Heinrich Bornkamm in his book on the heart of the Reformation says that what this freedom brings us is our vocation: and what that vocation includes is love, work and suffering. Love Calls us to the things of this world the poet says. God loves the world through us, we are drawn to it by love and we stoop to work and serve it because of this love which God has given us in Christ Jesus. We love because he first loved us. We work for our neighbor because we are free, now, to love, but we will also suffer. Suffering comes to Christians because we are marked with the sign of the cross, and we bear it wherever we go.
Suffering. It’s not very appealing, but it is one of the marks of the church. It’s worth some thought today. The religious authorities when they hear Jesus’ talk about truth, freedom, and his Sonship, react with rage and speak of killing him. The idea they are not free enrages them and they seek to lay hands on him. It’s dangerous to be counted among those in religious authority. The Bible, among other things, is a record of how the religious establishment hurts and betrays its own. We know these things happen; we see the record of it in history.
My friends in Word Alone, we have learned about this suffering in ways we would never have expected to some year ago, but we now know it first hand, in surprising ways. Who of us would have believed that the church that nursed us into faith, that gave us life, eternal life, when it gave us faith in Jesus Christ through our baptism, and nurtured this faith in Sunday school and confirmation instruction, that this church would break our hearts. That the church we have loved with all our being, because it gave us so much, good friends, good pastors, great schools, great music, great preaching, a world wide mission, connections with Christians around the globe, has abandoned its fundamental commitments and identity for reasons with which we disagree and, we believe, compromise the truth of the Gospel of Jesus Christ. The experience of the past 5 years has cut us to the quick, and it hurts, bad.

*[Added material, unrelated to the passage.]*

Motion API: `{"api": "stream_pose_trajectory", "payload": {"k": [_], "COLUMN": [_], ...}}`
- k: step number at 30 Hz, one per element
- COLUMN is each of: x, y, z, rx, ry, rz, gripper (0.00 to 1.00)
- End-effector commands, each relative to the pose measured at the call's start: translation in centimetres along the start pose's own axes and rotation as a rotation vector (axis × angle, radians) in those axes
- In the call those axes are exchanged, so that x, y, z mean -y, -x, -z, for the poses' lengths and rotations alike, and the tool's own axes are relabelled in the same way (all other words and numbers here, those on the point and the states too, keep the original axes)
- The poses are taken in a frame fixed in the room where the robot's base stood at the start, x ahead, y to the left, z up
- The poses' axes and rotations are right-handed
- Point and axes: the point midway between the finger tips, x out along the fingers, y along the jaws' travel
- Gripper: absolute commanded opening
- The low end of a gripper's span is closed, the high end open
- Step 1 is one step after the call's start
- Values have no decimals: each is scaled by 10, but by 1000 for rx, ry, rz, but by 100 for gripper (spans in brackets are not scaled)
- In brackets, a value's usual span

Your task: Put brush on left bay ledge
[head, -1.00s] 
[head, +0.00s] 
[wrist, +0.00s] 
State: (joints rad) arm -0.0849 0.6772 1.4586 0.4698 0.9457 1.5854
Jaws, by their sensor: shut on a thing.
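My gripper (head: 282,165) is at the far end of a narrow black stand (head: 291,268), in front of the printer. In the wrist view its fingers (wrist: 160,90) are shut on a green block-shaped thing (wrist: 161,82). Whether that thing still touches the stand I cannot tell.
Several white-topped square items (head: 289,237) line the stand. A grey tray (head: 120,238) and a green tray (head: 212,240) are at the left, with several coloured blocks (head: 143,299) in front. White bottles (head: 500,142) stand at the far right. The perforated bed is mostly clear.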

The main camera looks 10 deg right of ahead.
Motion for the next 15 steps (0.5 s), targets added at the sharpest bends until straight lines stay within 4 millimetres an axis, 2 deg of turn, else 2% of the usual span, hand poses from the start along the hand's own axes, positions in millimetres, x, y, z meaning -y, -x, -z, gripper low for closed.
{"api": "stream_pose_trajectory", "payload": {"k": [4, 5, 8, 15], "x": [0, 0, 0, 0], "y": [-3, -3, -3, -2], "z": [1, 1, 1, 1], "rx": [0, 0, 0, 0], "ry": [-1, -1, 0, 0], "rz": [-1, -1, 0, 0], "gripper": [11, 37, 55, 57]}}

Some of our numbers have left, shaking the dust off their feet, eager to get on building a church that is not compromised on this dear treasure we have in the Gospel. Some of us have chosen to stay and fight from within. Others are conflicted and don’t know which way to turn. All of us have suffered, not only from the ELCA, but from each other as we struggle among ourselves to find a way to be faithful to Christ. It is hard not to brew a strong liquor of bitterness from these various experiences, but Jesus speaks sweet comfort to us here. He came to make us free, free to live without bitterness, without fear. In doing so, he made it possible for us to fight the good fight, to stand up against the powers that be, no matter what, despite the suffering it might bring. You see, we have seen the other side, and nothing can deter us now.

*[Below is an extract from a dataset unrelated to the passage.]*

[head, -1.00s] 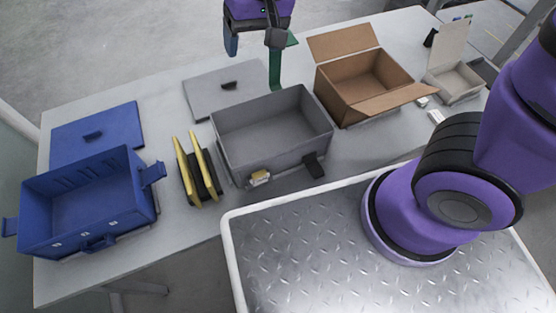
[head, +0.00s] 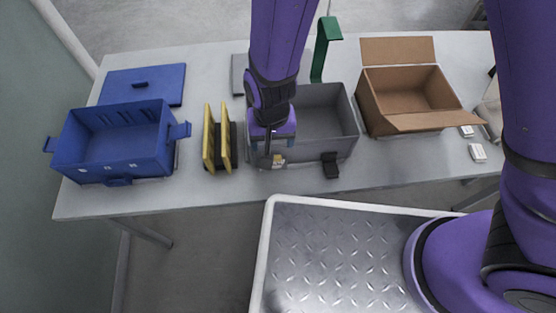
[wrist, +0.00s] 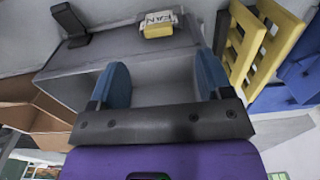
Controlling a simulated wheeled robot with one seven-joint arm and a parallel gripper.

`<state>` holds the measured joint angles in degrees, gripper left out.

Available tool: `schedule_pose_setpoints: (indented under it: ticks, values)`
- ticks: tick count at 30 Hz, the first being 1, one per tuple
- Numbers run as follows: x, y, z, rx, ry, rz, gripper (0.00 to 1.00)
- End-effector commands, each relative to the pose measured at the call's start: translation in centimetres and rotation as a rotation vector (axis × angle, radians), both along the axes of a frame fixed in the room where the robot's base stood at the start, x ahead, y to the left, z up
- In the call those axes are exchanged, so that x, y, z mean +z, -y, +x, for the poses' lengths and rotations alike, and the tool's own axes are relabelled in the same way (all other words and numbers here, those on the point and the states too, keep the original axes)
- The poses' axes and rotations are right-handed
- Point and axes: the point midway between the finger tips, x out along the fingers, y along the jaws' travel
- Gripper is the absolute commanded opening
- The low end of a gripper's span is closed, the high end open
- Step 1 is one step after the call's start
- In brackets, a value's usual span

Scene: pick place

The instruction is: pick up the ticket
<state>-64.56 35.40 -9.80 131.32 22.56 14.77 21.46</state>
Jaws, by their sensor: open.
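A small white card with dark lettering, which may be the ticket (wrist: 158,18), sits with a yellow block at the front wall of the grey box (wrist: 75,60). It also shows in the head view (head: 279,159), just below my gripper. My gripper (wrist: 162,78) points toward it with its two blue fingers apart and nothing between them. In the head view my gripper (head: 271,142) is over the front left part of the grey box (head: 340,112), and my arm hides part of that box.
A blue crate (head: 150,160) and a yellow-and-black rack (head: 209,140) stand to the left. A cardboard box (head: 400,122) with open flaps stands to the right, with small white items (head: 478,152) near it. A green upright (head: 321,55) stands behind the grey box.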

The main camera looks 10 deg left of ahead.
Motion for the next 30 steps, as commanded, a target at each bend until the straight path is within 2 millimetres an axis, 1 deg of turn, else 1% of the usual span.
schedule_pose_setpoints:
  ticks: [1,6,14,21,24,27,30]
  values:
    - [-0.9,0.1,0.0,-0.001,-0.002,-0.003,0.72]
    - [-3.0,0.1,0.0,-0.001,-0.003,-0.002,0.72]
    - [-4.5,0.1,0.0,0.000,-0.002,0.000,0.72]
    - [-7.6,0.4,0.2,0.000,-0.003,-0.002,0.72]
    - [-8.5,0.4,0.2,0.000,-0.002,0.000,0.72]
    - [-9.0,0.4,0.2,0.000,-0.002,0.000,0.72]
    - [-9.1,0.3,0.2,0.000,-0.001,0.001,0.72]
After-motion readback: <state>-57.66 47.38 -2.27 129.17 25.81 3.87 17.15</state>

A pastor I know in Copenhagen noticed a young woman who started coming into the back of the church to sit for a time while she wept copiously. After some days of this, my friend went to sit beside the young woman to see if there was anything she could do for her. After some time, the woman dried her tears and pointed to a picture of Christ suffering on the cross. I came in here for the first time some days ago, she said, wishing to die, hating my life and its many sorrows. The pressures outside to be successful, to win, to conquer every problem has almost destroyed me. But as I have been drawn back day after day, to look at the picture of Jesus on the cross, I’ve come to realize that this is the only place I’ve ever found where suffering is allowed. As she came to sit there and see and hear the story of Jesus, she was free to plumb the depths of her grief, her suffering was allowed, because, on the other hand, in that place, death had no dominion, Christ had won the victory in his bitter death on the cross. The Son had made her free, free indeed!

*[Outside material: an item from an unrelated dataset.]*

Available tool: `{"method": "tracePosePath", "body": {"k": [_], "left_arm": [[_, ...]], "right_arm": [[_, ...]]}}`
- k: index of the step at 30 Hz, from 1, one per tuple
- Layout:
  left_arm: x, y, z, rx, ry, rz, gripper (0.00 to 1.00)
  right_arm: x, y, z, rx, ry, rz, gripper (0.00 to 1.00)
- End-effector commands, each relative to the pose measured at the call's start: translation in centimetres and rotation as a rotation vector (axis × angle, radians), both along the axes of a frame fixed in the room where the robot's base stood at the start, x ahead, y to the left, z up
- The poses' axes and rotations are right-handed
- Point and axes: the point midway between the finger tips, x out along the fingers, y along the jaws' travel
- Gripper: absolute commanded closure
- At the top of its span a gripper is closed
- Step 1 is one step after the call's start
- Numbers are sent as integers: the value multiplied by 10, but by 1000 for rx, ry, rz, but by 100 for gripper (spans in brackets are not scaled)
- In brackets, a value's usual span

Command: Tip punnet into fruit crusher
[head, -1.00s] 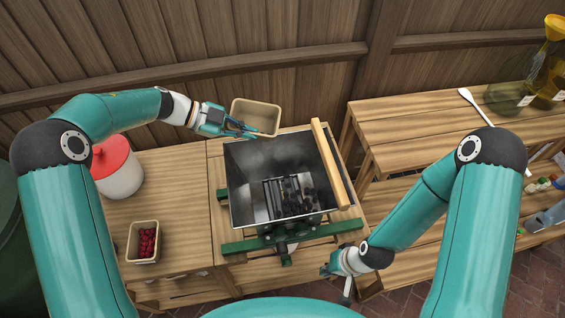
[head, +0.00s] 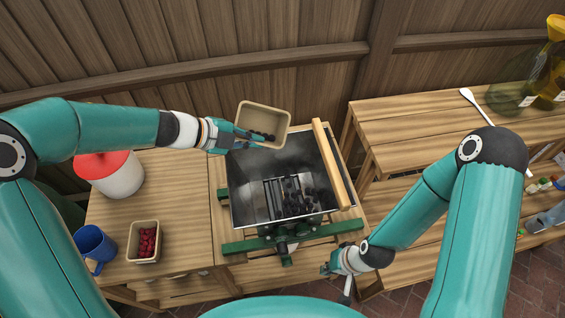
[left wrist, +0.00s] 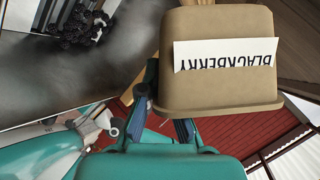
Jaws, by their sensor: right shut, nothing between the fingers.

This is what our movement is called to do: preach the Word in and out of season. If it doesn’t preach, it’s not worth much. WordAlone is called to tell the world about a Lord who understands our deepest woes, and who has conquered them with his own bitter death and resurrection. If the Son has made you free, you are free indeed!
Around 1528, Martin Luther, beset on every side by terror and trouble, the death of his dear daughter, his deepest melancholia, the siege of Vienna by the Turk, wrote the great battle hymn of the reformation, in which he confesses that no matter what the world, the flesh or the devil would wrest away from him, goods, honor, child or spouse, he was free because all his strength was in that little word that could fell all his enemies, that little word, God’s word, the Lord Jesus Christ himself! The Son had made him free, he was free indeed!
And now may the peace that passes all understanding keep your hearts and minds in Christ Jesus. Amen.